We move on to the Bi-Rite. “This was a sleepy deli when I moved here,” says McKinley. “We’re going here to see Lulu. She has a great countenace. She’s one of the nicest girls in the city, and it’s fun to give her things.”
Lulu, who is found by the vegetable case, turns out to have taken a vow not to eat sugar today. “It has to be not at all,” she says, apologetically. “If it’s just a little, I’ll keep on eating.”
The journey continues. We encounter a jazz musician (scone). We encounter the pile of clothes again (this time, McKinley takes the handbag).

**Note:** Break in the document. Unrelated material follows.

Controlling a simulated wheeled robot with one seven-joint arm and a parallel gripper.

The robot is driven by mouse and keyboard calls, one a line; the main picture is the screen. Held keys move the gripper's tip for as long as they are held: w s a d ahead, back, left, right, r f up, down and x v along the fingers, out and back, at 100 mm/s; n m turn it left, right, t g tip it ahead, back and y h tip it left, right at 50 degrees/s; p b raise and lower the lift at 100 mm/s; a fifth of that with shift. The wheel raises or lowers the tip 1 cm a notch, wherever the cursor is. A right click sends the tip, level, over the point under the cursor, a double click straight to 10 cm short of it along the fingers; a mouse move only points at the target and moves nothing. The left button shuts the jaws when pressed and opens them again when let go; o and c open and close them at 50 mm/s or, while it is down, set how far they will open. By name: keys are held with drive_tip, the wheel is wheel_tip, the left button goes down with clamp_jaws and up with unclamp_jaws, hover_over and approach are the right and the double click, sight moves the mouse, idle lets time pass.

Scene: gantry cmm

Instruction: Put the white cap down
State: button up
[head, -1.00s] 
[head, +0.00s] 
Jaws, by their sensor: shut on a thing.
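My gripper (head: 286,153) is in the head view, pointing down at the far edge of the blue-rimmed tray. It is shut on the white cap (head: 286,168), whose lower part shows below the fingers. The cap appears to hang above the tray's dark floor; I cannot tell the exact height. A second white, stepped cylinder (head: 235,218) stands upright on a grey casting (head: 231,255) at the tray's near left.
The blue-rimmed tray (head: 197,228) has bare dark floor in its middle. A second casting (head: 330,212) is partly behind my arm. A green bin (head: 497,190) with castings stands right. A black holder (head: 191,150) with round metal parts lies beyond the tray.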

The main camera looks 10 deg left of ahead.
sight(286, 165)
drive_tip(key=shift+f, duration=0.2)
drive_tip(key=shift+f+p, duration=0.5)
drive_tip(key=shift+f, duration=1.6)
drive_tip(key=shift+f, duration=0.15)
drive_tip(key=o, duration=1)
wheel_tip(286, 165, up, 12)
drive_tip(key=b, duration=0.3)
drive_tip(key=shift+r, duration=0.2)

“Kim Pierce!” he says, delightedly greeting a young woman walking toward us like she’s a long-lost relative. She turns out to be a musician whose band, Pale Hoarse, plays at Adobe occasionally. “Can I interest you in a fabulous handbag?”
Pierce examines it. “That will be a wonderful handbag for someone,” she says, diplomatically. “But not for me.”
We have come full circle, back to Adobe’s front door. “I’m tired,” says McKinley. “It’s been a long day.” He’s spent the day trying to thin out Adobe’s selection to make the store, with its piles of books upon books upon books, slightly more navigable. McKinley, for all his prophecies of Adobe’s imminent closure, is experimenting with ways to make the store work with the new rent hike.
But all of that is in the future. In the present, we have lost over a dozen pastries and gained one purse. All in all, a good night.